DIRECTIONS FOR THIS TASK:
Begin at the line containing "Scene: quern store" and stop at the line containing "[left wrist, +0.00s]"; copy those lines exactly, ends included, and nothing else.
## begin EXTRACTED DATA
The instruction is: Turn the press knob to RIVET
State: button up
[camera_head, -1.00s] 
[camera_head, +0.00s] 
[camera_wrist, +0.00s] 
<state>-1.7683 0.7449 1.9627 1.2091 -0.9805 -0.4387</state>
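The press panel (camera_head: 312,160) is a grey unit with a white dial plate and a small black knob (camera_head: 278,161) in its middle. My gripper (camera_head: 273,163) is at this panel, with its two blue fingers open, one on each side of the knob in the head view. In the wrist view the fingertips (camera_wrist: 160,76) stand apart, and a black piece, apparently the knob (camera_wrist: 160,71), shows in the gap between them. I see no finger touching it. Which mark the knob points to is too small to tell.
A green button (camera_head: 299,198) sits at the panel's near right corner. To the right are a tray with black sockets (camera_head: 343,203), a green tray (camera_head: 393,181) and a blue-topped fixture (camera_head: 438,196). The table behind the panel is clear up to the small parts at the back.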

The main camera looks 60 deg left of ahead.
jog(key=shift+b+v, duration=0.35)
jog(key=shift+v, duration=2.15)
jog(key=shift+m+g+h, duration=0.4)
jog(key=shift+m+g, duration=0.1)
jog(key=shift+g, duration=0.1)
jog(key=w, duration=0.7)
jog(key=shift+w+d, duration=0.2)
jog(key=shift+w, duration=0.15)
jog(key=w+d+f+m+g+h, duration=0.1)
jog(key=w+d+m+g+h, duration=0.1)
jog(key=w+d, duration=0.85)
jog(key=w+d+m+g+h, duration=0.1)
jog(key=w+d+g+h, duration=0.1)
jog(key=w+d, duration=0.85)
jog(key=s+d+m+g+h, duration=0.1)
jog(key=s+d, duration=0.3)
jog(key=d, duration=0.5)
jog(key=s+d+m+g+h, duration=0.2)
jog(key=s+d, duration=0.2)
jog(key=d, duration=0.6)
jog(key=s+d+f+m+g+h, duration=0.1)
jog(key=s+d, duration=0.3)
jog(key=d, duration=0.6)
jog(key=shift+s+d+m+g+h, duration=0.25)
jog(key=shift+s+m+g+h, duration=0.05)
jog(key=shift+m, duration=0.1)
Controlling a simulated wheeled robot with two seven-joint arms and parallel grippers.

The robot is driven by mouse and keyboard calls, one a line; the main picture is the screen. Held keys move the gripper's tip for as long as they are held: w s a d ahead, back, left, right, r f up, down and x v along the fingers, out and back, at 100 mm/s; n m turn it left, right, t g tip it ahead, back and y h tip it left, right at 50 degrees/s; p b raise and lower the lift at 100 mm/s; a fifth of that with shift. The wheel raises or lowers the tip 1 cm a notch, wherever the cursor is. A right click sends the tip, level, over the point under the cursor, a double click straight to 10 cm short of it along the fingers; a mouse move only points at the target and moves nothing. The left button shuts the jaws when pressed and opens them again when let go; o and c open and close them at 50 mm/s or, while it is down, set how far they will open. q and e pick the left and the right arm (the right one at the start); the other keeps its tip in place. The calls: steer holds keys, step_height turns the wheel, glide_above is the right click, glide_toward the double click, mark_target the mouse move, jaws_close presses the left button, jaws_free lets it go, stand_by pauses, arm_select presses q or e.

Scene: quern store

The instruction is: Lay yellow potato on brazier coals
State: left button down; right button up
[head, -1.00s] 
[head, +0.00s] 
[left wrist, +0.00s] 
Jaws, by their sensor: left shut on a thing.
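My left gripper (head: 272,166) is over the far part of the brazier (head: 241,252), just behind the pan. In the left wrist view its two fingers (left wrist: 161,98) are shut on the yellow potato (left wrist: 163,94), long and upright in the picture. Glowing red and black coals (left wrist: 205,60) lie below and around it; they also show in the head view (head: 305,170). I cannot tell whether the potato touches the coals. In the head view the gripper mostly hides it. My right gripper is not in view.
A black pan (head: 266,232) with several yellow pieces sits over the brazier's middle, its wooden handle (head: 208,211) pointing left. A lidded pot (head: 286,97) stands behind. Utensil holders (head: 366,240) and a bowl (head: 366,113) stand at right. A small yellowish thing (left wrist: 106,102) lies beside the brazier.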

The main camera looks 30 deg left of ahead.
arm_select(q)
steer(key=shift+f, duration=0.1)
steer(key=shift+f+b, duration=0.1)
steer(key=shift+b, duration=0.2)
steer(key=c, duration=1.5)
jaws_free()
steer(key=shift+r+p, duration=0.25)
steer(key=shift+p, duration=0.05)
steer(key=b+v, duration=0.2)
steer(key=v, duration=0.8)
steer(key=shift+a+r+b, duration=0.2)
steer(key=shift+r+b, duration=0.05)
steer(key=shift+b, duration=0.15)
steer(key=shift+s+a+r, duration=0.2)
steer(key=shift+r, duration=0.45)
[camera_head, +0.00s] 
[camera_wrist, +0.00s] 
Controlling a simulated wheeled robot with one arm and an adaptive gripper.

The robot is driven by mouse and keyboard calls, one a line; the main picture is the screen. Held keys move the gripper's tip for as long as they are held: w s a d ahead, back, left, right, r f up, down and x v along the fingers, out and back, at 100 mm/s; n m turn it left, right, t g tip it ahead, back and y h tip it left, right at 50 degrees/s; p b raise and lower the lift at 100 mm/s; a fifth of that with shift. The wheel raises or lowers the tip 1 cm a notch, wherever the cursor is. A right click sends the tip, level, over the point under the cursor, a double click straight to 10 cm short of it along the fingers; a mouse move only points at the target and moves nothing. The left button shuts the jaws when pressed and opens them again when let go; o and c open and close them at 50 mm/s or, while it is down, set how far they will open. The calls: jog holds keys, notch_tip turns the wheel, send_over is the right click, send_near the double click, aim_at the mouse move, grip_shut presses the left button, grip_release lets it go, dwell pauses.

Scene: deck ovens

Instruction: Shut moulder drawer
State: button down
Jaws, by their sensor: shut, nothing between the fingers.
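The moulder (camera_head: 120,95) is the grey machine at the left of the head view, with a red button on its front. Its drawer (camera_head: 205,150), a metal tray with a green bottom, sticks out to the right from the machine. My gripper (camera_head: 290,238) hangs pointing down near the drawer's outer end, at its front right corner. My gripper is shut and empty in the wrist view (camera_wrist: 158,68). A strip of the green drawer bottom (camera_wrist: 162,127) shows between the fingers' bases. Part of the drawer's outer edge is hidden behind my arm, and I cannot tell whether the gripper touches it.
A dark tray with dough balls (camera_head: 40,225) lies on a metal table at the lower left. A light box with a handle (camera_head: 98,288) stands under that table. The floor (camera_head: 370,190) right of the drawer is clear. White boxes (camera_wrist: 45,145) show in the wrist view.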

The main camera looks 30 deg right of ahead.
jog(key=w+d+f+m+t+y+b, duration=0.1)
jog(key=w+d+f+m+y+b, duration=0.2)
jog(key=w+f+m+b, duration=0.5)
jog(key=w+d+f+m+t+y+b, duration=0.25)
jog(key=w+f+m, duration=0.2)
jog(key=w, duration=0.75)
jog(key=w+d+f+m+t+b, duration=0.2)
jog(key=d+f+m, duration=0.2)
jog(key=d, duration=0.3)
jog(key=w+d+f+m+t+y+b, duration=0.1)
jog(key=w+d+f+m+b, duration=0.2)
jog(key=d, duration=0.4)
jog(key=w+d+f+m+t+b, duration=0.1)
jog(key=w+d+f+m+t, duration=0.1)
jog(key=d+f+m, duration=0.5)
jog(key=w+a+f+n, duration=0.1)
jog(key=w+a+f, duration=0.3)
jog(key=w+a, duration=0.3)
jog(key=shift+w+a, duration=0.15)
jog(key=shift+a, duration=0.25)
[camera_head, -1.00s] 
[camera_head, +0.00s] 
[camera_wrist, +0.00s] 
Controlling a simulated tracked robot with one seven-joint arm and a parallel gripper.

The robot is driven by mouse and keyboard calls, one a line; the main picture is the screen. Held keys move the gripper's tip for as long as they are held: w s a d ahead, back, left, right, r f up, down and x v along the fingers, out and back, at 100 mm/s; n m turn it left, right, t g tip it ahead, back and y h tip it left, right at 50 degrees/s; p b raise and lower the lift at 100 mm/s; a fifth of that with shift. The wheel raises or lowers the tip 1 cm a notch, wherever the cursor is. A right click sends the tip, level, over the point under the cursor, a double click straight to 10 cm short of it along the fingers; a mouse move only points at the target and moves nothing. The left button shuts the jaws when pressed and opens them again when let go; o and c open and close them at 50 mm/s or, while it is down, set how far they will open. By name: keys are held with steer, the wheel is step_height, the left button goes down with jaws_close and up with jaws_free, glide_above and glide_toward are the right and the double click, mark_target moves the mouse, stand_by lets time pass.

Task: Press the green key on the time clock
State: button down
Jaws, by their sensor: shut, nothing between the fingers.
## end EXTRACTED DATA
RESPONSE:
Scene: quern store

The instruction is: Lay yellow potato on brazier coals
State: left button down; right button up
[head, -1.00s] 
[head, +0.00s] 
[left wrist, +0.00s] 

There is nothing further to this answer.